Наконец, в завершение Екатерининских приобретений, нам необходимо было обратить Черное море, — единственное из всех морей, омывающих наши берега, которое соединяет условия незамерзания зимою и близости к центру нашего политического могущества, — в нашу полную собственность, с свободным, и притом свободным для нас одних, выходом и входом.

Можно ли, следовательно, сказать, что, после великих присоединений восемнадцатого века, девятнадцатому уже не оставалось делать ничего существенного для достижения Россией полного национального роста и для приобретения ею полной свободы действий, зависящей от обладания морем, омывающим ее южные границы, от свободы выхода из него и входа в него, от возможности заграждения его для всех врагов?
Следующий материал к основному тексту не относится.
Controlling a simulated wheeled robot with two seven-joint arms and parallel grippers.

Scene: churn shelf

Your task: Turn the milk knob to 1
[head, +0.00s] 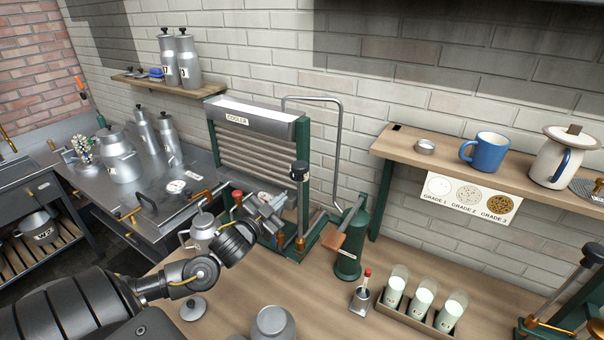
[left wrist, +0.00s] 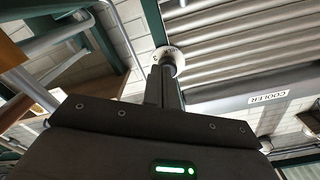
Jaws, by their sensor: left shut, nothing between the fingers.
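The cooler (head: 255,118) is a ribbed metal panel with a label, in a green frame at the back of the bench. In the left wrist view, a dark knob on a round white dial (left wrist: 177,55) sits in front of the cooler's ribs (left wrist: 225,45). My left gripper (head: 279,221) is at the cooler's lower front. In the wrist view its shut fingers (left wrist: 166,76) point at the knob and overlap it; contact is unclear. My right gripper is not in view.
A post with a black top (head: 299,171) stands right of the gripper. A green cylinder (head: 349,245) and a rack of milk glasses (head: 420,318) are further right. A metal can (head: 273,324) and a lid (head: 194,308) stand in front. A shelf (head: 480,178) holds a blue mug.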

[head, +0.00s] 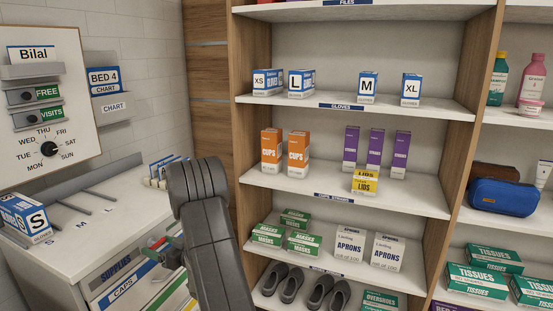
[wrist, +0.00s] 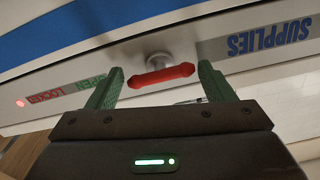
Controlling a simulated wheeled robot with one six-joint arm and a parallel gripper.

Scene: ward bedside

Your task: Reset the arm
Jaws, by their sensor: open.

Из этого сравнительного обзора результатов русской политики в XIX столетии, как с результатами, достигнутыми в тоже время политикою главнейших европейских государств, так и с результатами русской политики XVIII века, очевидно, что русская политика и дипломатия не заслуживают тех похвал, которые расточаются ей иностранцами, частью лицемерно, в роде похвал лорда Салисбюри[24], частью от непонимания дела. Русская политика и дипломатия XIX века обязаны своею славою заслугам своих предшественниц — политике и дипломатии XVIII столетия, в особенности славного Екатерининского времени, а также тому недоверию, которое внушало ее, к сожалению слишком искреннее, бескорыстие и готовность жертвовать собою. Иностранцы не могли себе вообразить, что мы так легко отказались от своих славных политических преданий и так легко перешли от школы Екатерины к школе Меттерниха, весьма сообразной с австрийскими, но ни как не с русскими интересами, к учению о сохранении европейского равновесия и европейской солидарности. Они, поэтому, видели необыкновенную тонкость и ловкость там, где ничего подобного не было. Во время Крымской войны ходил рассказ, что английский корабль, будто бы, вошел в один из проходов между укрепленными островами Свеаборга, которым мог проникнуть до гельсингфорского рейда. Корабль осторожно подвигается, но в него не стреляют из предполагавшихся грозных орудий. Наконец, он останавливается и поворачивает назад, предполагая военную хитрость, засаду, которая должна обратить его в щепки, если он пойдет дальше. На деле же оказалось, что проход вовсе не был вооружен. Весьма вероятно, что это только анекдот; но, в применении к репутации нашей политики и дипломатии XIX века, он представляет верную ее эмблему. Но этот отвод глаз, эта фантасмагория едва ли еще может продлиться. После Берлинского конгресса и обстоятельств, к нему приведших, глаза у всех открылись, и положение России становится до крайности опасным.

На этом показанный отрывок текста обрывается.